Instructions for the task :: Quote the listing below in its entirety, omitting every image.

Information shown ::
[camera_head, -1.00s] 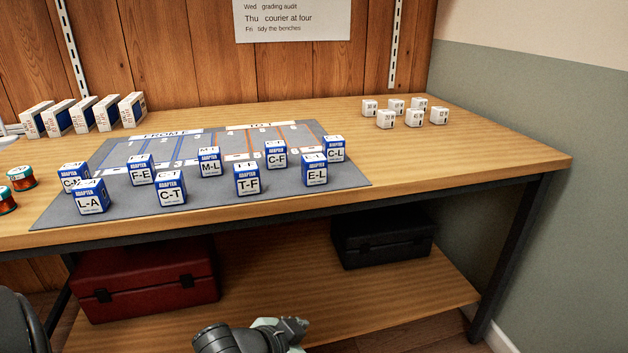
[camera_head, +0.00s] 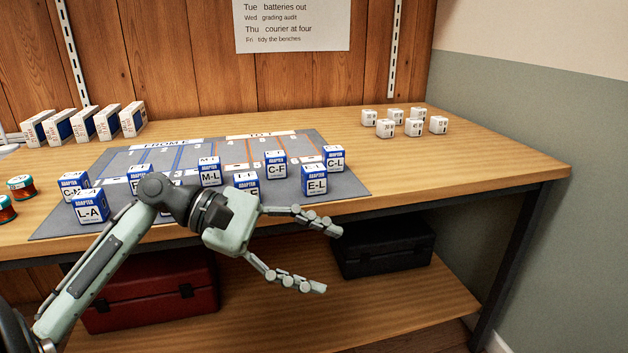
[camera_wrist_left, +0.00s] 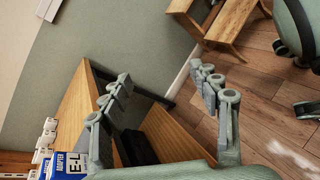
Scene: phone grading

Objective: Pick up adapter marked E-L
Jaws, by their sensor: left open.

The completed task ::
[camera_head, -1.00s] 
[camera_head, +0.00s] 
[camera_wrist_left, +0.00s] 
Scene: phone grading

Objective: Pick up adapter marked E-L
Jaws, by their sensor: left open.

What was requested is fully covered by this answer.